■カメラを回さない時間

 翌日、私たちの「怪物狩り」は再開された。線路をたどり駅から駅へ、人里離れた村々や田舎道を通り抜けたが、報じるに値するものは何もなかった。少なくとも、これまでに見たことのないものは何もなかった。だがこの2日間、狭い道沿いで、奮闘する無数の移民たちを見てきた。彼らはそこまでの何百キロもの移動ですり減っていたが、先はまだ何千キロもある。

 現場に出ていると、取材の倫理原則が違うように思えることがある。今、目の前にしている悲惨な人権状況に対して何かできないだろうか、関与すべきではないだろうか。いや、彼らの物語を報じようとしている自分が、彼らの人生に手を貸してしまって良いのだろうか──。

 私たちは関与することにした。水やバナナ、ビスケットなどを出会った移民たちに渡した。足に水ぶくれができた人、警察から走って逃げた際に木の枝で切り傷を負った人、「怪物列車」から落ちて頭を深く切った人、虫にひどく刺された人たちを手当てした。

 カメラを回さなかったこうした時間も取材の中に生きてきた。移民たちが自分の人生や夢、抱えている問題について口を開いてくれる時間だったからだ。何人かは後で撮影に応じてくれた。身元を明かさずにいたいという人もいた。信頼とは時に人間同士の最も素朴な交流から生まれる。

 土曜日、私たちは80キロ北のパレンケ(Palenque)にいた。夜が深まり、月の光が照らす中、何十人もの移民たちが線路沿いに散らばり、列車を待っていた。私たちのカメラマン、アルフレドがその一団に近づくと、そこにフアンがいた。

 ジャーナリストとしてチャンスだった。何万人もの若者たちの苦境に、子どものような姿をしたフアンという「人の顔」を与える機会だ。メキシコに着いたときから、列車に乗って北へ向かうまで、彼の人生の一片を追いかけることができる。

 だが、取材相手と親しくならずに人間味あるストーリーを伝えることはできない。私たちはカメラのスイッチを切ってホンジュラス人の若者、フアンと長い時間、話した。

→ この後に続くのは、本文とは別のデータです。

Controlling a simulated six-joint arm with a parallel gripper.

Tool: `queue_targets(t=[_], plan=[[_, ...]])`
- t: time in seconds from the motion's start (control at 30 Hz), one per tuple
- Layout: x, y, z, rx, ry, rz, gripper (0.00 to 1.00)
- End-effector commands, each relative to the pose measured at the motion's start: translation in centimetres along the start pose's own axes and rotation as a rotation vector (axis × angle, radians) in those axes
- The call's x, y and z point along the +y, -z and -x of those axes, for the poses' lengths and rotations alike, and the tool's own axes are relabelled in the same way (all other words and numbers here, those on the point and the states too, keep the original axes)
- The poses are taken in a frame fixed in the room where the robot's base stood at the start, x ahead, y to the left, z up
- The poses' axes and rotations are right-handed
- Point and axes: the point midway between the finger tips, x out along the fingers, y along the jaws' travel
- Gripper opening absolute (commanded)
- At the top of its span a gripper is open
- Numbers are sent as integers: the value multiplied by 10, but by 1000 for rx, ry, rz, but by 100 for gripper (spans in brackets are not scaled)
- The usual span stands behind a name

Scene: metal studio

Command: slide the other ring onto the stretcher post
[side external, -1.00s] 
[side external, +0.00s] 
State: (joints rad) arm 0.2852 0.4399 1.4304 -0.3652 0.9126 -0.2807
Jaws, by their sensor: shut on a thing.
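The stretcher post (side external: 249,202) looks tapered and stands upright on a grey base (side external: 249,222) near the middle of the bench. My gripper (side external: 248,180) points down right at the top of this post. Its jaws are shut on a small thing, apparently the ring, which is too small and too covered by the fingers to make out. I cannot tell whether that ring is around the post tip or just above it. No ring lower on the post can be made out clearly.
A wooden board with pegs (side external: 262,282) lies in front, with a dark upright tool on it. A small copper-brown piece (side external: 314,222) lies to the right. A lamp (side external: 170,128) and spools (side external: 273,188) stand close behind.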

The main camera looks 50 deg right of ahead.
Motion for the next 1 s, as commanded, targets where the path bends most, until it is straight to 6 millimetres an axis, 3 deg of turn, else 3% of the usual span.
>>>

コーヒーとたばこを一緒に味わった。神について、将来について語った。束の間の仲間意識が生まれた。まったく知らない人間から、最も深い秘密を打ち明けられれば、強い共感が起きるのは当然だ──記者は常にそれを自らに許してはならない職業なのだが。一つ一つのストーリーに自分が打ちのめされていては、人道的悲劇の数々を報道することなどできなくなる。

 列車が動きだした。一瞬もちゅうちょせずに、フアンたちも走りだし、飛び乗りやすい場所をうかがっていた。砂利だろうが木の枝だろうが、彼らを止めることができるものなど何もない。その怪物列車に乗らずして、アメリカンドリームにはたどり着けない。

 私とカメラマンも彼らを追った。フアンは走り、とげのある茂みを飛び越え、よろめいても体勢を立て直し、ついに列車のはしごをつかんだ。アルフレドと私もつまずいたが、何とかその瞬間を撮ることができた。フアンは「怪物」を手なづけたのだ。彼は私たちに向かって手を振った。勝利を手にした笑顔だった。